◆ **SHORT TASK**: Write out every line below that includes the word "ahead".

## start SUPPLIED MATERIAL

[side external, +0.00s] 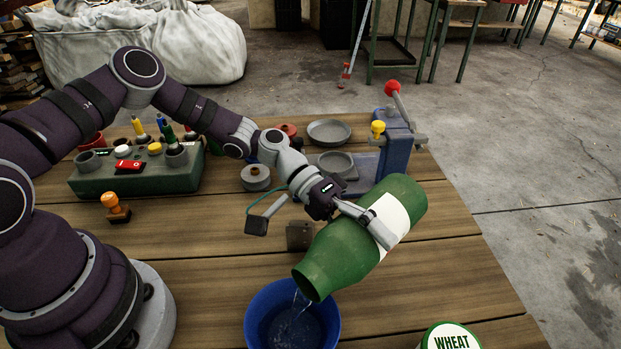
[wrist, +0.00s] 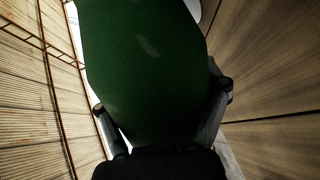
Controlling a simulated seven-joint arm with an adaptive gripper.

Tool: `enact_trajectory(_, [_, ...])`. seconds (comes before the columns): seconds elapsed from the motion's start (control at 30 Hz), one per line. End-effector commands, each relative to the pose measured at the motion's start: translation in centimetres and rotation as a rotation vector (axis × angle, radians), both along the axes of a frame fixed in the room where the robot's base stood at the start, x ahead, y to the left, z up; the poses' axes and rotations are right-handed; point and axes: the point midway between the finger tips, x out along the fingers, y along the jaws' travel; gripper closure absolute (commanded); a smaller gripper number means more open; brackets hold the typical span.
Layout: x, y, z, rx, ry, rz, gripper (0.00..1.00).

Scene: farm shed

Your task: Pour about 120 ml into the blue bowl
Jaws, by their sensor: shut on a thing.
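The blue bowl (side external: 258,318) stands on the wooden table near its front edge in the side view. My gripper (side external: 365,218) is shut on a large green bottle (side external: 345,248) with a white label. The bottle is tilted, its mouth low and to the left, above the bowl's rim. A thin clear stream runs from the mouth into the bowl, and some liquid shows inside. The amount cannot be read. In the wrist view the green bottle (wrist: 145,70) fills the middle between my two fingers.
A can marked WHEAT (side external: 450,338) stands at the front right. Behind are a green tool holder (side external: 130,180), an orange-topped stamp (side external: 115,208), a small grey block (side external: 299,236), grey dishes (side external: 328,132) and a blue stand with a red knob (side external: 397,140).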

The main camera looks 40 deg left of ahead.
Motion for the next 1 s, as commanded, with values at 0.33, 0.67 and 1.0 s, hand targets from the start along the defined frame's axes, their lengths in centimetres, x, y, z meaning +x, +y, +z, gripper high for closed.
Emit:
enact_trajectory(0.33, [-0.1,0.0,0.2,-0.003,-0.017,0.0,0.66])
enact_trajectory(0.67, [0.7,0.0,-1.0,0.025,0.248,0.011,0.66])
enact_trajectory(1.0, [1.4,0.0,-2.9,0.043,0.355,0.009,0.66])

## end SUPPLIED MATERIAL

◆ **OUTPUT OF THE TASK**:
Tool: `enact_trajectory(_, [_, ...])`. seconds (comes before the columns): seconds elapsed from the motion's start (control at 30 Hz), one per line. End-effector commands, each relative to the pose measured at the motion's start: translation in centimetres and rotation as a rotation vector (axis × angle, radians), both along the axes of a frame fixed in the room where the robot's base stood at the start, x ahead, y to the left, z up; the poses' axes and rotations are right-handed; point and axes: the point midway between the finger tips, x out along the fingers, y along the jaws' travel; gripper closure absolute (commanded); a smaller gripper number means more open; brackets hold the typical span.
The main camera looks 40 deg left of ahead.

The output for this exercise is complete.